Rather than spend hundreds of thousands of dollars to replace Minocqua’s public fishing pier, the town board Tuesday has decided to remove the outermost 50 feet that sustained a partial collapse last year.

“There’s a real sentimental attachment to this structure as a part of our community and our history,” said town chairman Mark Hartzheim. “Even for people who don’t use it, it is recognized as a major landmark.”

The fishing pier is what remains of the old Highway 51 bridge, built in 1927. It runs nearly parallel and in close proximity to the U.S. Highway 51 bridge over Lake Minocqua.

The wooden structure extends 303 feet into Lake Minocqua and is popular with fishermen and others who like to watch the sunrise and boaters.

But nearly a third of the 160 pilings are in poor shape according to Ayres Associates, an engineering firm from Eau Claire who did an underwater survey a few years ago.

A total rehabilitation of the structure to its existing size would cost about $553,000, an Ayres representative told the town board in October 2019. Replacing the existing pier with a same size structure would cost about $656,000.

The water depth is 18.5 feet at the end of the current pier, according to public works director Mark Pertile. At the 250-foot mark the water depth is 16.5 feet. That should still give anglers “great fishing opportunities” to target walleye and panfish in the deeper depths, he said. 

In addition to its sizeable length and width, the massive pier is unusual in that it has two interior rectangular openings for catching fish. Reducing it by 50 feet would eliminate one of those openings, however.

Pertile said town crews would remove the deck boards and structural members above the waterline this winter.
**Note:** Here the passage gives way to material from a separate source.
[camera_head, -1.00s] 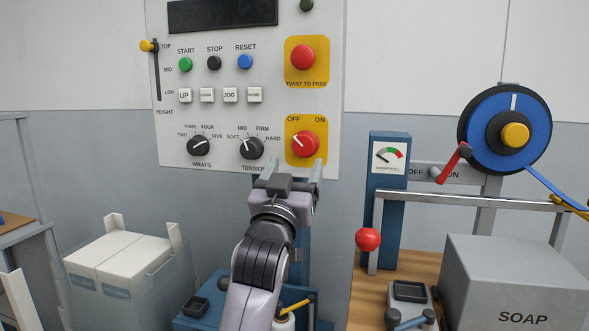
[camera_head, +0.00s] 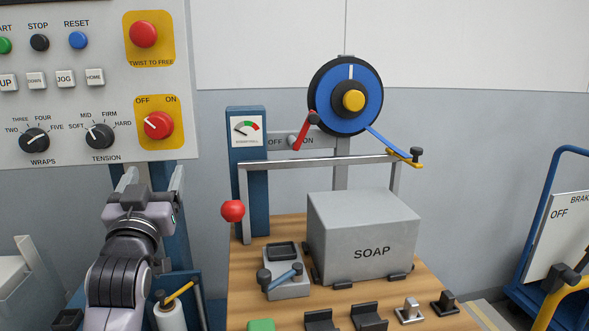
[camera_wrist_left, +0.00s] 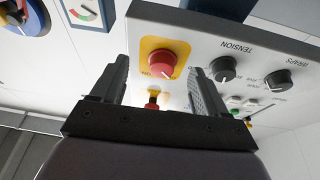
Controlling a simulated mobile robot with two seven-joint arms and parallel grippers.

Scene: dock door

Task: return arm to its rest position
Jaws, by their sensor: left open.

Two supervisors wanted assurances that no heavy equipment, such as a skid loader, would go out on the ice. Pertile assured them that would not happen. The town would hire an outside contractor to saw the pilings near their base and remove them by June 1. That cost would be between $6,000 and $12,000, the public works director added.

Supervisor John Thompson wondered if some of those pilings could remain to act as fish habitat. Pertile suggested that it might not be feasible.

There was no dissent to the proposed shortening, with supervisor Bill Stengl calling it “a good compromise.” Former town chairman Don Gauger, an advocate of keeping the pier, also signed off on the pier reduction, Hartzheim said.

The board did leave the door open to any civic-minded benefactor who might step forward with a sizeable donation to preserve the entire structure. Rehabbing that last 50 feet would cost about $50,000, according to Pertile.